Short problem: Find every line in the records below that holds the word "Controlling", and copy each one.

Record extracts:
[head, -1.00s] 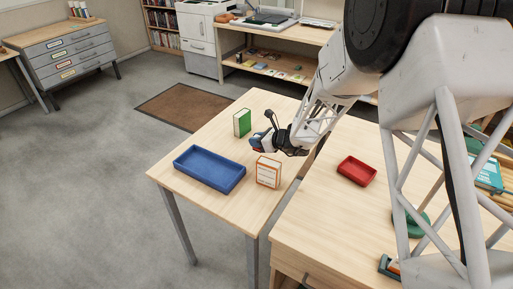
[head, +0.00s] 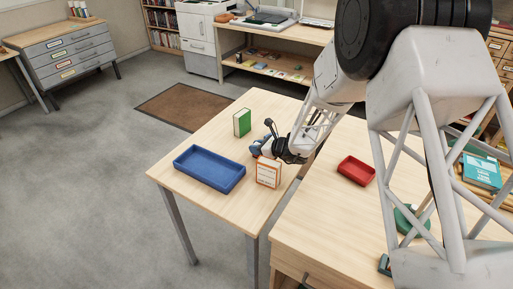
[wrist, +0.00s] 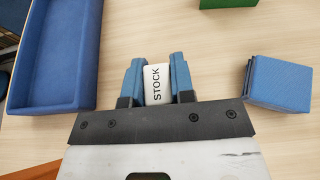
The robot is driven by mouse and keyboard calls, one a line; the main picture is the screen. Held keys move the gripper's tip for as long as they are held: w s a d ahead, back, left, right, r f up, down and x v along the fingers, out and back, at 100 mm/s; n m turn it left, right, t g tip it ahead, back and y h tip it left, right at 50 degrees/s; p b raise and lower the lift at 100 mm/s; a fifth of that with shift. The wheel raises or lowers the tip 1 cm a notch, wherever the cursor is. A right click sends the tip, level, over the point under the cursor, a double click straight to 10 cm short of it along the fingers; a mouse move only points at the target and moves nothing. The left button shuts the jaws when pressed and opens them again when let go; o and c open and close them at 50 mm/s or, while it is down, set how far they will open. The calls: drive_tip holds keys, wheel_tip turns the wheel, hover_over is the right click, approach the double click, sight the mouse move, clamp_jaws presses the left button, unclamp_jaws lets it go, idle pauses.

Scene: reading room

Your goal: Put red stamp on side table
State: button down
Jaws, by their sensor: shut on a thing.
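My gripper (head: 261,149) is over the side table (head: 215,140), between the blue tray and the nearer desk. In the wrist view its two blue fingers (wrist: 157,78) are shut on a small block, the stamp (wrist: 157,84), which shows a white face marked "STOCK". No red shows on that face. The fingers hide its sides, and I cannot tell whether it touches the tabletop.
A blue tray (head: 209,168) lies left of my gripper, a green book (head: 242,122) stands behind, and a white-and-orange box (head: 268,172) stands close in front. A blue block (wrist: 279,83) lies to the right. A red tray (head: 356,170) is on the nearer desk (head: 330,225).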

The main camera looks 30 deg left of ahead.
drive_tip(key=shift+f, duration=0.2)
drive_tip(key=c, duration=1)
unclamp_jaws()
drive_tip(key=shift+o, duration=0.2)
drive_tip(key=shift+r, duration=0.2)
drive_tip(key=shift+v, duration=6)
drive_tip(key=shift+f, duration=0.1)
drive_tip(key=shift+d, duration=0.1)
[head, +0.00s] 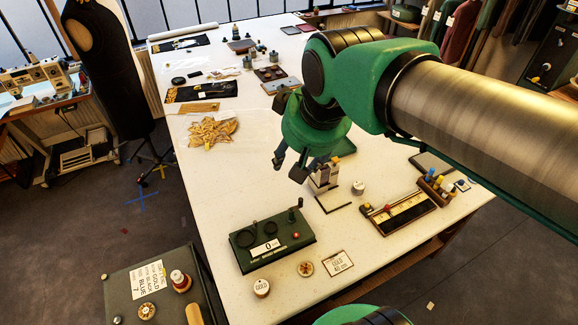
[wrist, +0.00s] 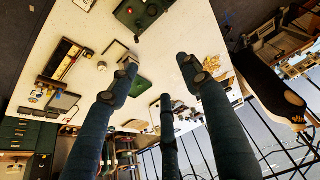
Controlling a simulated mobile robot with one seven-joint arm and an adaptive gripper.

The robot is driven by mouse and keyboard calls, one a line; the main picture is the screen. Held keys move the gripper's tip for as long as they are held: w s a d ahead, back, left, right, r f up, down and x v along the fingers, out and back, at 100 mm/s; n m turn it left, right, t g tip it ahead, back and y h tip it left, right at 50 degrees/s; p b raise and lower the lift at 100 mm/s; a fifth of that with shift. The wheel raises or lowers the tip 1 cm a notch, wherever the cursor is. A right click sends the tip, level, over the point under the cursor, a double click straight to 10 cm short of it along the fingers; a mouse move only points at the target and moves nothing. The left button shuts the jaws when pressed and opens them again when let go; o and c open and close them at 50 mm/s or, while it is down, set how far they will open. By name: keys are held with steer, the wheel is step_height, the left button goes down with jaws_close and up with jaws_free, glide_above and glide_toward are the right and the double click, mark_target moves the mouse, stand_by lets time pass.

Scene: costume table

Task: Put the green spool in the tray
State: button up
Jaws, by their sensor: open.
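My gripper (head: 291,168) is open and empty above the middle of the table in the head view. Its spread fingers also show in the wrist view (wrist: 157,75), with nothing between them. I cannot make out a green spool for certain in either view. A wooden tray-like holder (head: 384,224) with a ruler-like strip stands at the table's right, with several small coloured spools or knobs at its far end. A flat green piece (head: 346,147) lies partly hidden behind my gripper; the wrist view shows it too (wrist: 140,87). I cannot tell whether it is the tray.
A green machine (head: 292,245) with a "0" label stands at the near left of the table. A small stand (head: 327,184) and a white cylinder (head: 359,188) are near my gripper. A yellowish pile (head: 212,131) lies left. A side box (head: 125,290) carries spools.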

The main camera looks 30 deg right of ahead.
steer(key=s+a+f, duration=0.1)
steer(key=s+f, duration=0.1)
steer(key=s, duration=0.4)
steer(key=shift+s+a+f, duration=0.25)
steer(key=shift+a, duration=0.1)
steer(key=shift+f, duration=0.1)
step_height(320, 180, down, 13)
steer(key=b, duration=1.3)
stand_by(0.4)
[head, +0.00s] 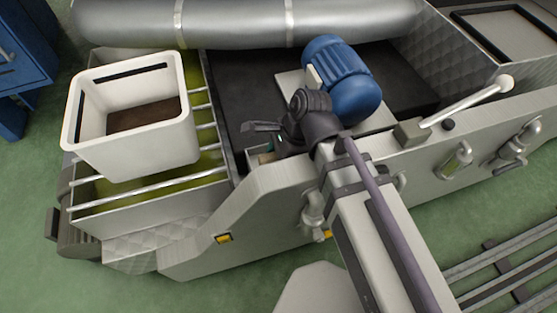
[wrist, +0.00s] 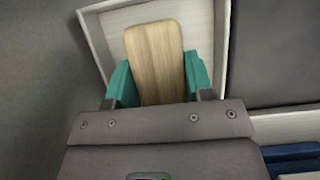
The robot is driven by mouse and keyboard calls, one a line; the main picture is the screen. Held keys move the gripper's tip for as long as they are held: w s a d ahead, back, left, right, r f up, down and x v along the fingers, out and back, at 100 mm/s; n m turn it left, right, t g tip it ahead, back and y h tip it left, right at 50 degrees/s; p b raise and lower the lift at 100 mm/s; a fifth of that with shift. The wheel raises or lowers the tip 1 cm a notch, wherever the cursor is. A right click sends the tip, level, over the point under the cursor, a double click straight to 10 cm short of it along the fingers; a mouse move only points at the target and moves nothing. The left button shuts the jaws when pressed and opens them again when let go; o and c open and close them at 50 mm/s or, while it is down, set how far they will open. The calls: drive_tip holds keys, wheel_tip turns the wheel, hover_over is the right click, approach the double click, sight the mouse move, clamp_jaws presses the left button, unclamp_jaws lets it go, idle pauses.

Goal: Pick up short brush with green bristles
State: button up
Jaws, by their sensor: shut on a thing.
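A short wooden brush back (wrist: 155,60), pale brown with rounded corners, shows in the wrist view inside a shallow pale tray (wrist: 98,40). My gripper (wrist: 158,80) is shut on the wood, with a teal finger on each side of it. The bristles are hidden, so their colour cannot be told. In the head view my gripper (head: 268,145) points down into the small tray (head: 255,160) beside the machine's pale side wall, and the brush cannot be made out there.
A white bin (head: 140,150) with brown contents stands on rails at the left. A blue motor (head: 345,80) is close behind my wrist. A lever (head: 465,103) rises at the right. A large metal cylinder (head: 240,20) lies along the back.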

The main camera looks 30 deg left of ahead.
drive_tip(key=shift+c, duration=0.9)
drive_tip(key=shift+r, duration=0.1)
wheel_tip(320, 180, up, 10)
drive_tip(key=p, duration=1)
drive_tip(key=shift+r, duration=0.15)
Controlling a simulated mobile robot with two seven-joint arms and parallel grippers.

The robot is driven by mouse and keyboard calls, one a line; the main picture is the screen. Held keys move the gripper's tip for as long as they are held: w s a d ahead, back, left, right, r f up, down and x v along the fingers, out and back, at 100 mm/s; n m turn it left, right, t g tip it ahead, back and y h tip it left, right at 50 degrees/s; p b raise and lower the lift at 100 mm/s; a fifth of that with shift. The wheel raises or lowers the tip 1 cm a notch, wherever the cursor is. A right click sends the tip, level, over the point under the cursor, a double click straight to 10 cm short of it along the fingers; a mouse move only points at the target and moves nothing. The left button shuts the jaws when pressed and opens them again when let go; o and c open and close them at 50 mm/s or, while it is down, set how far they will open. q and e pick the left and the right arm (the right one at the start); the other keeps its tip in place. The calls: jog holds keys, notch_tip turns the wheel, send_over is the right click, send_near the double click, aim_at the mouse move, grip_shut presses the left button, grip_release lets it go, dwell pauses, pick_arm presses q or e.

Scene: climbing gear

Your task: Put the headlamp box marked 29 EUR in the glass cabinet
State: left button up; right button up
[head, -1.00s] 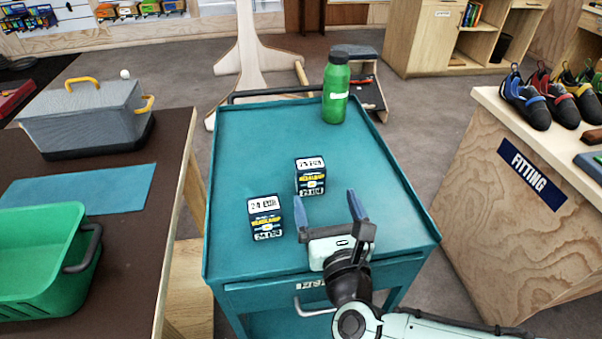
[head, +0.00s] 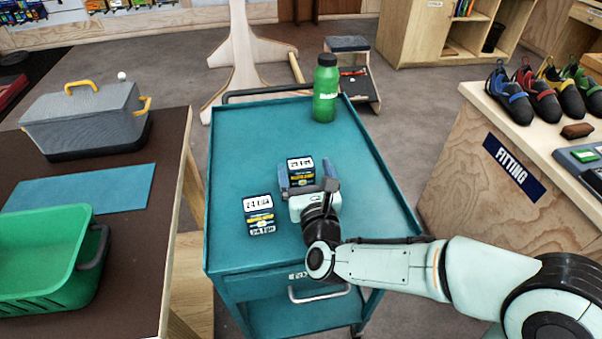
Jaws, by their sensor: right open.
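Two dark headlamp boxes with white price labels stand on the teal cart (head: 240,130). The rear box (head: 301,171) has a price label too small to read surely; it may be 29 EUR. The front-left box (head: 259,214) seems to read 24 EUR. My right gripper (head: 304,168) is open, with one finger on each side of the rear box; I cannot tell whether they touch it. The gripper's body hides the rear box's lower part. My left gripper and the glass cabinet are not in view.
A green bottle (head: 326,88) stands at the cart's far end. At left, a dark table (head: 135,235) carries a green basket (head: 40,255) and a grey toolbox (head: 88,118). At right is the fitting counter (head: 470,165) with climbing shoes. The cart's back left is clear.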

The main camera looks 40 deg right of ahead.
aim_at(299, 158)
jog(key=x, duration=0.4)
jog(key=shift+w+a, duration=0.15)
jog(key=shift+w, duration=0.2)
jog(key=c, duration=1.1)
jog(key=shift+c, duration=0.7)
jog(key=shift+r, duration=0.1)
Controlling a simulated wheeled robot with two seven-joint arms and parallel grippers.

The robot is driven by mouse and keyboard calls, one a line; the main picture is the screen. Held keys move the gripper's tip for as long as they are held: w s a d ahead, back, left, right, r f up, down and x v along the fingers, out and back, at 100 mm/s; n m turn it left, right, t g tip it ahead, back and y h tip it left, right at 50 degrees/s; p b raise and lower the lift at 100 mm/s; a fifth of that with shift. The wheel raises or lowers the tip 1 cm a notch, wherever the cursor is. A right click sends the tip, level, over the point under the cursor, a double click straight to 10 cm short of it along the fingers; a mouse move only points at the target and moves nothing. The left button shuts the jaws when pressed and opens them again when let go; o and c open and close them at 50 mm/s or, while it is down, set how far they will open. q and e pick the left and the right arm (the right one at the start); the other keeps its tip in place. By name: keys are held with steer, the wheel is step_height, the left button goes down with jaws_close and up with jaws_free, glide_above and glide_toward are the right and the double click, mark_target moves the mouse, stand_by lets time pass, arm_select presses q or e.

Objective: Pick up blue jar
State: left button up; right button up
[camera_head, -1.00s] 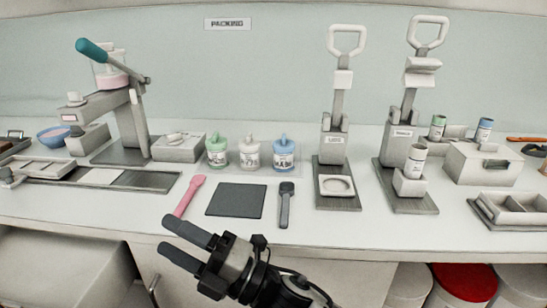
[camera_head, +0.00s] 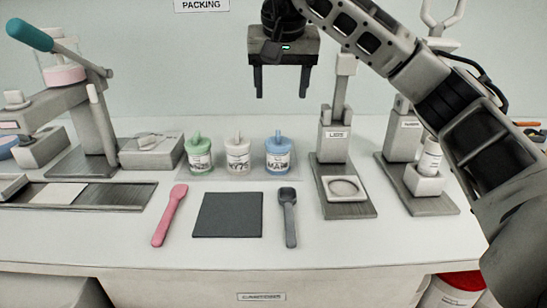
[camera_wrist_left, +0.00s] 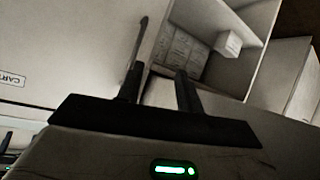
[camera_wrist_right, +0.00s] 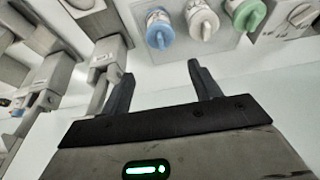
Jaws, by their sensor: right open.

Full output:
Controlling a simulated mobile robot with one seven-joint arm and an adaptive gripper.
Controlling a simulated mobile robot with two seven-joint arms and parallel grippers.
Controlling a simulated wheeled robot with two seven-joint arms and parallel grippers.

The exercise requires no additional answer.